"""

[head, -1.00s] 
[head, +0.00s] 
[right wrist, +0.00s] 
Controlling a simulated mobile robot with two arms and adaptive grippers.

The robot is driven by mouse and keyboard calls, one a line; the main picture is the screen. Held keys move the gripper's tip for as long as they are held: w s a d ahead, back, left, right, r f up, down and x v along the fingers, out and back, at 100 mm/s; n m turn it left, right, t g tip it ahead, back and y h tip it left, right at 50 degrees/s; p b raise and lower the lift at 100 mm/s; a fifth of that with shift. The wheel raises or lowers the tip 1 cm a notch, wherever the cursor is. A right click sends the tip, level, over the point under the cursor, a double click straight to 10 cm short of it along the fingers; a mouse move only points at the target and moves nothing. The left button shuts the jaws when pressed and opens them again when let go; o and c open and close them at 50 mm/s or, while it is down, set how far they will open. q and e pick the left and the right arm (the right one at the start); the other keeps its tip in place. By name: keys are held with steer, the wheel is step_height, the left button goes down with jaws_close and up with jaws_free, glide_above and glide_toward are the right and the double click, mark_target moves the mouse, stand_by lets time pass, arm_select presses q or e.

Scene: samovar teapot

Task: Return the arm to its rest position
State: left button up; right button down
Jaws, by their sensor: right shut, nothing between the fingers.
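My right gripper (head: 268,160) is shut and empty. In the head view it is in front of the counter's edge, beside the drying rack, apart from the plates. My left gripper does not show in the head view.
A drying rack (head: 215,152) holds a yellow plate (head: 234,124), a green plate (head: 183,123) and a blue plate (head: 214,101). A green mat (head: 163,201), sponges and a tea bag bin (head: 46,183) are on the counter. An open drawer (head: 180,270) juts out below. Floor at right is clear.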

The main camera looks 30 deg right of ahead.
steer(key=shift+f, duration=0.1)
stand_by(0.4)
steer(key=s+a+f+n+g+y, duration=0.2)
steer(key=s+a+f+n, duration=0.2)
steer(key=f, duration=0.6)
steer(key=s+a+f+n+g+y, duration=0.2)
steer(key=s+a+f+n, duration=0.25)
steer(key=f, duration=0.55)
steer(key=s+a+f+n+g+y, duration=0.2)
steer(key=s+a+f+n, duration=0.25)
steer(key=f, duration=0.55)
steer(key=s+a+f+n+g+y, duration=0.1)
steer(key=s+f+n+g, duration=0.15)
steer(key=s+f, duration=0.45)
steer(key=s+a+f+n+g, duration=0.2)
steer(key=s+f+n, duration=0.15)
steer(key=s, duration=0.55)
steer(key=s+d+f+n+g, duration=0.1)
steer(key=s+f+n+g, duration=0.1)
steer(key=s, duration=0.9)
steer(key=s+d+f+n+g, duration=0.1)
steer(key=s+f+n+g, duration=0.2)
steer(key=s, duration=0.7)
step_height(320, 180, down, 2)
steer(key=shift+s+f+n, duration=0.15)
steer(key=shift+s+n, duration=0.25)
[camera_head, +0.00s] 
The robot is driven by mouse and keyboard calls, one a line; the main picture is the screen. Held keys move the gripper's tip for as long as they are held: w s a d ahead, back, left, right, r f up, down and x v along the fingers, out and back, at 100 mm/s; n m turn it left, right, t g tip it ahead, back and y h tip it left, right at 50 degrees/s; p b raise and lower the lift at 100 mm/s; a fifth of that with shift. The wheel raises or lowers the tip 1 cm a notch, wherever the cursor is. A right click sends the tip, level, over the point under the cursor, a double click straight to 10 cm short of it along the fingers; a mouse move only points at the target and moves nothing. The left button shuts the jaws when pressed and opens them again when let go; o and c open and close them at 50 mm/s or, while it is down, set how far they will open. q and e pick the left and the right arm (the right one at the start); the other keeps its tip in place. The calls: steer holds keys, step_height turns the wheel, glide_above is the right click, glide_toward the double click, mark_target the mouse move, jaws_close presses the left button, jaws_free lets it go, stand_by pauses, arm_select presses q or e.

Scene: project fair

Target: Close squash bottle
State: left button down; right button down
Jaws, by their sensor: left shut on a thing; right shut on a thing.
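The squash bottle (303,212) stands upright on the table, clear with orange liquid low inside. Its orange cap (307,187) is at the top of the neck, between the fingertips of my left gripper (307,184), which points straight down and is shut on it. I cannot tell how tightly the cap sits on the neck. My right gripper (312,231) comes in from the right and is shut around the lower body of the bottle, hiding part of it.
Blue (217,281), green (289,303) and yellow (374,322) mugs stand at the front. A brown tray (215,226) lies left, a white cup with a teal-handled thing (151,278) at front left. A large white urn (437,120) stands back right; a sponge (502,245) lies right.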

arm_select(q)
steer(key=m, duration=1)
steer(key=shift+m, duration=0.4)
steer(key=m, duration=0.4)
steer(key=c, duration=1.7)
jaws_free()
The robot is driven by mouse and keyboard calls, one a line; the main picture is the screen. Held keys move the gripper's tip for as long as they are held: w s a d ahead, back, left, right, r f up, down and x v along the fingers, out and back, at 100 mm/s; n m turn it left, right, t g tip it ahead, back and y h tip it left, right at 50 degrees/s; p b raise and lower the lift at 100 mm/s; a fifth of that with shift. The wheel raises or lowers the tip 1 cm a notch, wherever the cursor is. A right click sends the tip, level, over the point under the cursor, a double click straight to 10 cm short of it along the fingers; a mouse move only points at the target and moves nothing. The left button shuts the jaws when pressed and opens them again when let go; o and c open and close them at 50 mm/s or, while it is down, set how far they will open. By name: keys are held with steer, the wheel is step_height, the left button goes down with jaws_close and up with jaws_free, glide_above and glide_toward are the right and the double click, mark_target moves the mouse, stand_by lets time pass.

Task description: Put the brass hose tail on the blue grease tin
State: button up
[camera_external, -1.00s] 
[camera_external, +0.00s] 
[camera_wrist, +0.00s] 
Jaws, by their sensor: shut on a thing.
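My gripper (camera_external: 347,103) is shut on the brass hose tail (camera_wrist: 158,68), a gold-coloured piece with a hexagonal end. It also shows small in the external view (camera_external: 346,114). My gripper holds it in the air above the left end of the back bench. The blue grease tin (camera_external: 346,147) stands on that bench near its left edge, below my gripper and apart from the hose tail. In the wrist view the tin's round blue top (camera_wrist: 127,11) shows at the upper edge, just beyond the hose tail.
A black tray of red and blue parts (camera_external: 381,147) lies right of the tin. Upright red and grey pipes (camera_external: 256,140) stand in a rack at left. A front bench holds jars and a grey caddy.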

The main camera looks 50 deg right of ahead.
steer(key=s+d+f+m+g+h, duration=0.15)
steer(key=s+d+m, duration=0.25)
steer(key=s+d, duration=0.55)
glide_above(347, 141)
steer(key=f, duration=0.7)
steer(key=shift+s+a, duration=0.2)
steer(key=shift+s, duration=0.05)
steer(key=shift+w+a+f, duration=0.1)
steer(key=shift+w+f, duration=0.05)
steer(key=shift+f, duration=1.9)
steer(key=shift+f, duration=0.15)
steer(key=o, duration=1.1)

"""
"""

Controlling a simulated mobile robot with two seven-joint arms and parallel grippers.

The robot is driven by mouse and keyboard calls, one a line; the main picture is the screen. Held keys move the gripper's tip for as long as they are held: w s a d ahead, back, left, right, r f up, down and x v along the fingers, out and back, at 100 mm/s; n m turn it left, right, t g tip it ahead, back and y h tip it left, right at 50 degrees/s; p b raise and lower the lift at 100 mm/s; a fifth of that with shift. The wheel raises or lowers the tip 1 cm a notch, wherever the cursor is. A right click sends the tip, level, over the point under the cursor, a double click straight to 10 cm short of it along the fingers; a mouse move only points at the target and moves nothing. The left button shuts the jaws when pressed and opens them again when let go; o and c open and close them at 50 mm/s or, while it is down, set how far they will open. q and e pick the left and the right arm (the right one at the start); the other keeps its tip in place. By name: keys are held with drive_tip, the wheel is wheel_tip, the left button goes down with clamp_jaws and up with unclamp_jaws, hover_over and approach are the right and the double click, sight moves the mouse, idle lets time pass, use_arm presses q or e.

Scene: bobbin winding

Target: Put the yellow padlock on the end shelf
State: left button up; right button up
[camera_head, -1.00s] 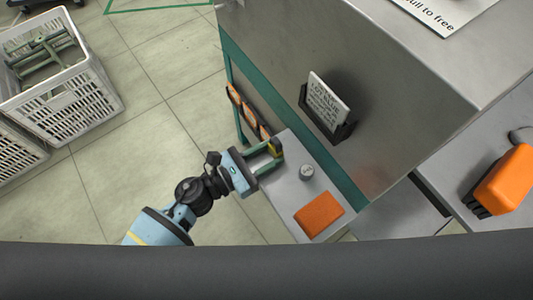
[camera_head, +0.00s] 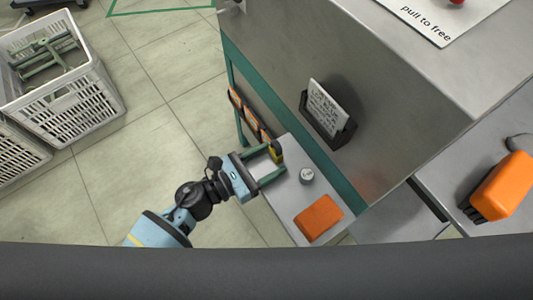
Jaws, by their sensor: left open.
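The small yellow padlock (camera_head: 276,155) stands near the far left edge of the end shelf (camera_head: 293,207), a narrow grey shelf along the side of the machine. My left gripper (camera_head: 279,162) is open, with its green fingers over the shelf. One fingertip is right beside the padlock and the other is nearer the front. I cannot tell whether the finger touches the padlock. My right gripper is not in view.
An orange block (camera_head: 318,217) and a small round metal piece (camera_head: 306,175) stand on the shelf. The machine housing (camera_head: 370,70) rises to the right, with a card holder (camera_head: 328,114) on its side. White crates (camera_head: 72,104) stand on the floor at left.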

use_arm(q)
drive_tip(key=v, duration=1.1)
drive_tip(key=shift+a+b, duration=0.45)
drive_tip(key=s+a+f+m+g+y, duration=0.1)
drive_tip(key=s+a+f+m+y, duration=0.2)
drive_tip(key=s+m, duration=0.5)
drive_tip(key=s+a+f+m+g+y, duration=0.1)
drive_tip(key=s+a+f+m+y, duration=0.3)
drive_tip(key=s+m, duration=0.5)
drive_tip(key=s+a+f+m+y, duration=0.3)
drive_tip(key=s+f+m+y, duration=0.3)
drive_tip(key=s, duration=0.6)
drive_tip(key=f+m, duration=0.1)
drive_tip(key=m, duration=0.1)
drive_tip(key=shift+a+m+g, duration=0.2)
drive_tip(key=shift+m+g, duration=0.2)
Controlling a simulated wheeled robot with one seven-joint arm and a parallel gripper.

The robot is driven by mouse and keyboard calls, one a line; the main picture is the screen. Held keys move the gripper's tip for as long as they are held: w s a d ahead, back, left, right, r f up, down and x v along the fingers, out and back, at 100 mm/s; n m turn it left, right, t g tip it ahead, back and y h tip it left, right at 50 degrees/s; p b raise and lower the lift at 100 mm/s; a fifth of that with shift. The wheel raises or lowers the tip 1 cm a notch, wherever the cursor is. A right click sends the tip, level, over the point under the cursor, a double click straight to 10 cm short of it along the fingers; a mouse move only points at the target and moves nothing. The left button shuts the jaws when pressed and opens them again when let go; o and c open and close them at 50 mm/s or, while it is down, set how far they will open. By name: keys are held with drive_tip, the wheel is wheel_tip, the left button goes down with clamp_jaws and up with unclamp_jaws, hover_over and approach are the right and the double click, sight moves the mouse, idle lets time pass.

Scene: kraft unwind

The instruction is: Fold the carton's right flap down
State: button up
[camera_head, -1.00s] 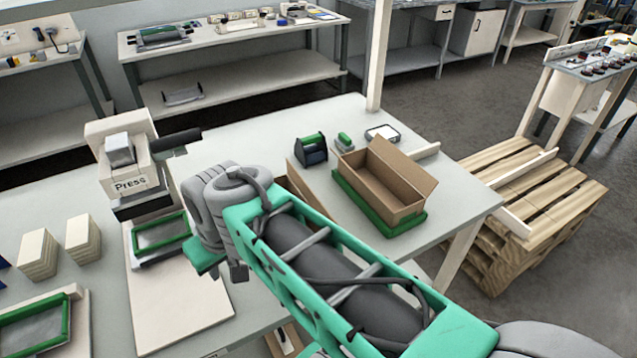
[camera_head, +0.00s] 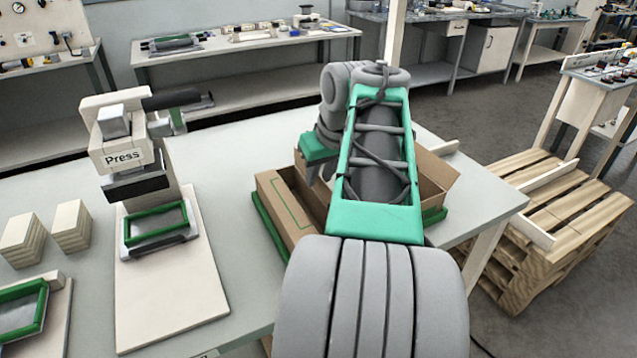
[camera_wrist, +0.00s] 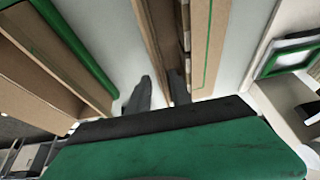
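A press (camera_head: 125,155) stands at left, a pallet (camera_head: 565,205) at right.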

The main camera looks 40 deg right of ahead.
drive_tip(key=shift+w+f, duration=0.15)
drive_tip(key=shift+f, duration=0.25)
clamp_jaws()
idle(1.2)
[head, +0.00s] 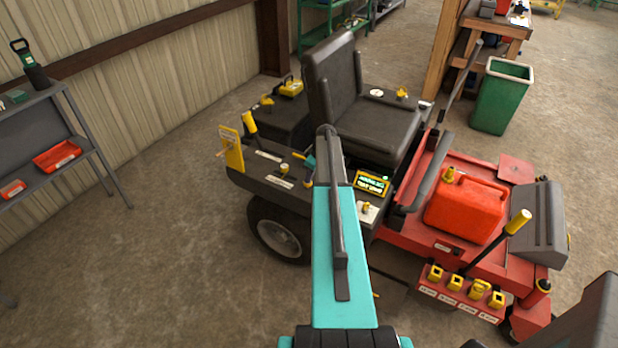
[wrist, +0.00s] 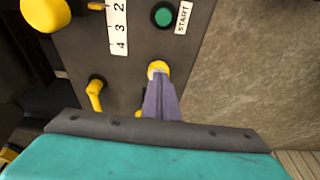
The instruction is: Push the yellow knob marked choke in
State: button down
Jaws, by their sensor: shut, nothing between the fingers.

"""

## Exercise directions
Transcribe precisely the lines between the one that contains "[head, -1.00s]" and the one that contains "Controlling a simulated mobile robot with two arms", counting those two lines as part of the range.

## Result below
[head, -1.00s] 
[head, +0.00s] 
[right wrist, +0.00s] 
Controlling a simulated mobile robot with two arms and adaptive grippers.

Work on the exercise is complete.